WRITTEN INSTRUCTION: Your copy of the material must match it exactly, except that pictures are dropped.

— begin LISTED RECORDS —

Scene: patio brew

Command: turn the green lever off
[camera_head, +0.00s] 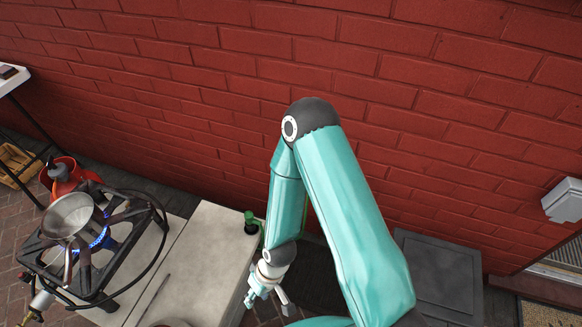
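A small green lever-like part (250,217) with a dark base stands near the right edge of the pale counter (205,250). Its exact shape and setting are too small to tell. My right gripper (268,302) points down in front of and slightly right of it, past the counter's right edge. Its fingers are spread, with nothing visible between them, and it appears apart from the green part. My left gripper is out of view.
A gas burner (112,262) with a blue flame carries a metal pan (69,214) at the left. A thin rod (154,298) lies on the counter. A red brick wall (200,100) runs behind; a dark box (440,275) stands right.

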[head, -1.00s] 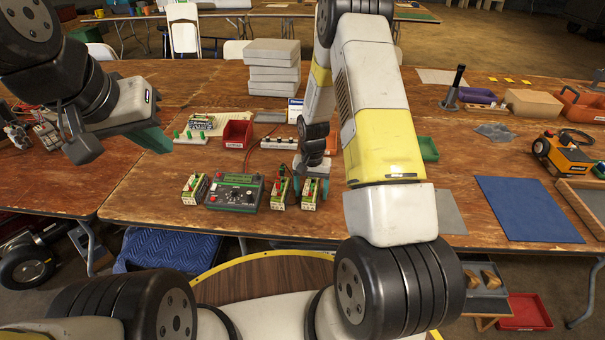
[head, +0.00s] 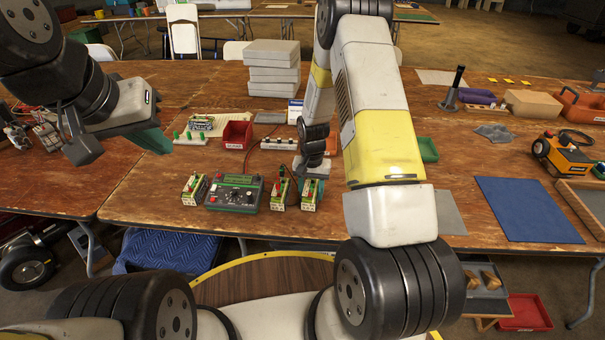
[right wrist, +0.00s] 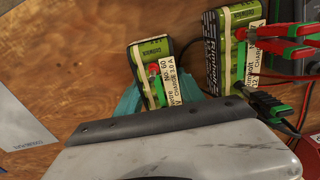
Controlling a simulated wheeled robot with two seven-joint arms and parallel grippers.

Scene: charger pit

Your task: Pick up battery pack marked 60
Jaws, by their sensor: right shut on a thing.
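The battery pack marked 60 (right wrist: 155,72), green and cream with a red part on top, stands between the teal fingers of my right gripper (right wrist: 158,95) in the right wrist view. In the head view this pack (head: 310,196) is the rightmost of the packs at the table's front edge. My right gripper (head: 312,180) is shut on it from above; the pack appears upright at table level. My left gripper (head: 150,138) is raised at the left, apart from the packs; its teal finger shows, but its opening is unclear.
Another pack (head: 281,193) with clips and leads stands close to the left of the held one. The green charger (head: 234,193) with a dial sits further left, then a third pack (head: 194,189). A red bin (head: 237,134) and a white strip (head: 279,143) lie behind.

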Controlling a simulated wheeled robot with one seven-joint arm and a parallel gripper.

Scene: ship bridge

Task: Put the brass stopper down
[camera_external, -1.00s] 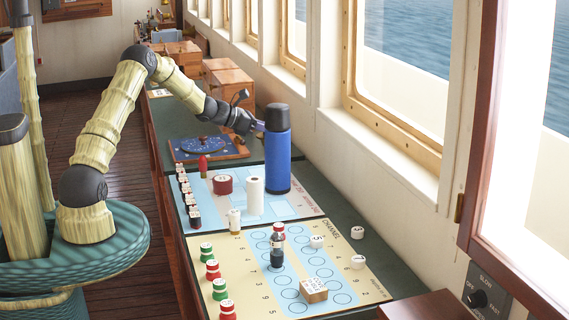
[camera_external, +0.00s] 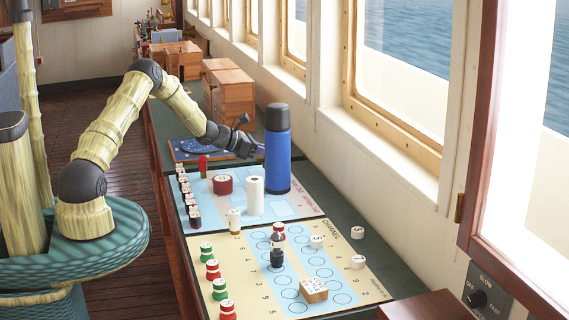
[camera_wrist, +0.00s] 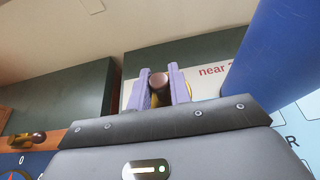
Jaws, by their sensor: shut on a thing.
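My gripper (camera_external: 259,149) is low over the far part of the counter, just left of the blue flask (camera_external: 278,150), which partly hides it. In the wrist view, its two purple fingers (camera_wrist: 160,90) are shut on the brass stopper (camera_wrist: 159,81), which has a round brownish knob and a yellowish body between the fingers. The stopper cannot be made out in the external view. The wrist view does not show clearly whether its lower end touches the surface.
The flask also stands close on the right in the wrist view (camera_wrist: 282,55). A white cylinder (camera_external: 255,196), a dark red round piece (camera_external: 222,184) and a red peg (camera_external: 203,165) stand nearby. A blue dial board (camera_external: 190,150) lies left. Wooden boxes (camera_external: 232,97) stand behind.

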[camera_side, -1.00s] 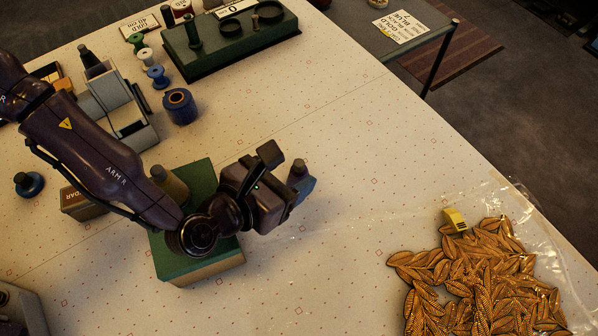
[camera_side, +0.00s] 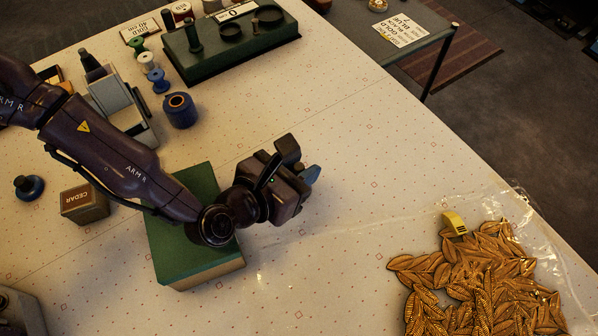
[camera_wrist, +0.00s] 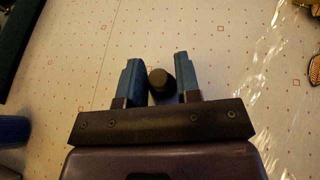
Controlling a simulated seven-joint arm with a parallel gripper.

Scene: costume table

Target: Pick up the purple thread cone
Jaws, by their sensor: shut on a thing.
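The thread cone (camera_wrist: 161,82) sits between my two blue fingers in the wrist view. Its dark rounded top shows, with a little dark purple below it. My gripper (camera_wrist: 157,72) is shut on it; the cone's lower part is hidden. In the side view, my gripper (camera_side: 309,174) is over the pale table just right of the green box, and its body hides the cone. Whether the cone touches the table cannot be told.
The green-topped box (camera_side: 168,250) is under my wrist. Gold leaves (camera_side: 480,278) on clear plastic lie right. The table behind my gripper is clear.

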— end LISTED RECORDS —

FINAL RESULT:
Scene: patio brew

Command: turn the green lever off
[camera_head, +0.00s] 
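A small green lever-like part (250,217) with a dark base stands near the right edge of the pale counter (205,250). Its exact shape and setting are too small to tell. My right gripper (268,302) points down in front of and slightly right of it, past the counter's right edge. Its fingers are spread, with nothing visible between them, and it appears apart from the green part. My left gripper is out of view.
A gas burner (112,262) with a blue flame carries a metal pan (69,214) at the left. A thin rod (154,298) lies on the counter. A red brick wall (200,100) runs behind; a dark box (440,275) stands right.

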[head, -1.00s] 
[head, +0.00s] 
[right wrist, +0.00s] 
Controlling a simulated wheeled robot with two seven-joint arms and parallel grippers.

Scene: charger pit

Your task: Pick up battery pack marked 60
Jaws, by their sensor: right shut on a thing.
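The battery pack marked 60 (right wrist: 155,72), green and cream with a red part on top, stands between the teal fingers of my right gripper (right wrist: 158,95) in the right wrist view. In the head view this pack (head: 310,196) is the rightmost of the packs at the table's front edge. My right gripper (head: 312,180) is shut on it from above; the pack appears upright at table level. My left gripper (head: 150,138) is raised at the left, apart from the packs; its teal finger shows, but its opening is unclear.
Another pack (head: 281,193) with clips and leads stands close to the left of the held one. The green charger (head: 234,193) with a dial sits further left, then a third pack (head: 194,189). A red bin (head: 237,134) and a white strip (head: 279,143) lie behind.

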Controlling a simulated wheeled robot with one seven-joint arm and a parallel gripper.

Scene: ship bridge

Task: Put the brass stopper down
[camera_external, -1.00s] 
[camera_external, +0.00s] 
[camera_wrist, +0.00s] 
Jaws, by their sensor: shut on a thing.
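My gripper (camera_external: 259,149) is low over the far part of the counter, just left of the blue flask (camera_external: 278,150), which partly hides it. In the wrist view, its two purple fingers (camera_wrist: 160,90) are shut on the brass stopper (camera_wrist: 159,81), which has a round brownish knob and a yellowish body between the fingers. The stopper cannot be made out in the external view. The wrist view does not show clearly whether its lower end touches the surface.
The flask also stands close on the right in the wrist view (camera_wrist: 282,55). A white cylinder (camera_external: 255,196), a dark red round piece (camera_external: 222,184) and a red peg (camera_external: 203,165) stand nearby. A blue dial board (camera_external: 190,150) lies left. Wooden boxes (camera_external: 232,97) stand behind.

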[camera_side, -1.00s] 
[camera_side, +0.00s] 
[camera_wrist, +0.00s] 
Controlling a simulated seven-joint arm with a parallel gripper.

Scene: costume table

Target: Pick up the purple thread cone
Jaws, by their sensor: shut on a thing.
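The thread cone (camera_wrist: 161,82) sits between my two blue fingers in the wrist view. Its dark rounded top shows, with a little dark purple below it. My gripper (camera_wrist: 157,72) is shut on it; the cone's lower part is hidden. In the side view, my gripper (camera_side: 309,174) is over the pale table just right of the green box, and its body hides the cone. Whether the cone touches the table cannot be told.
The green-topped box (camera_side: 168,250) is under my wrist. Gold leaves (camera_side: 480,278) on clear plastic lie right. The table behind my gripper is clear.

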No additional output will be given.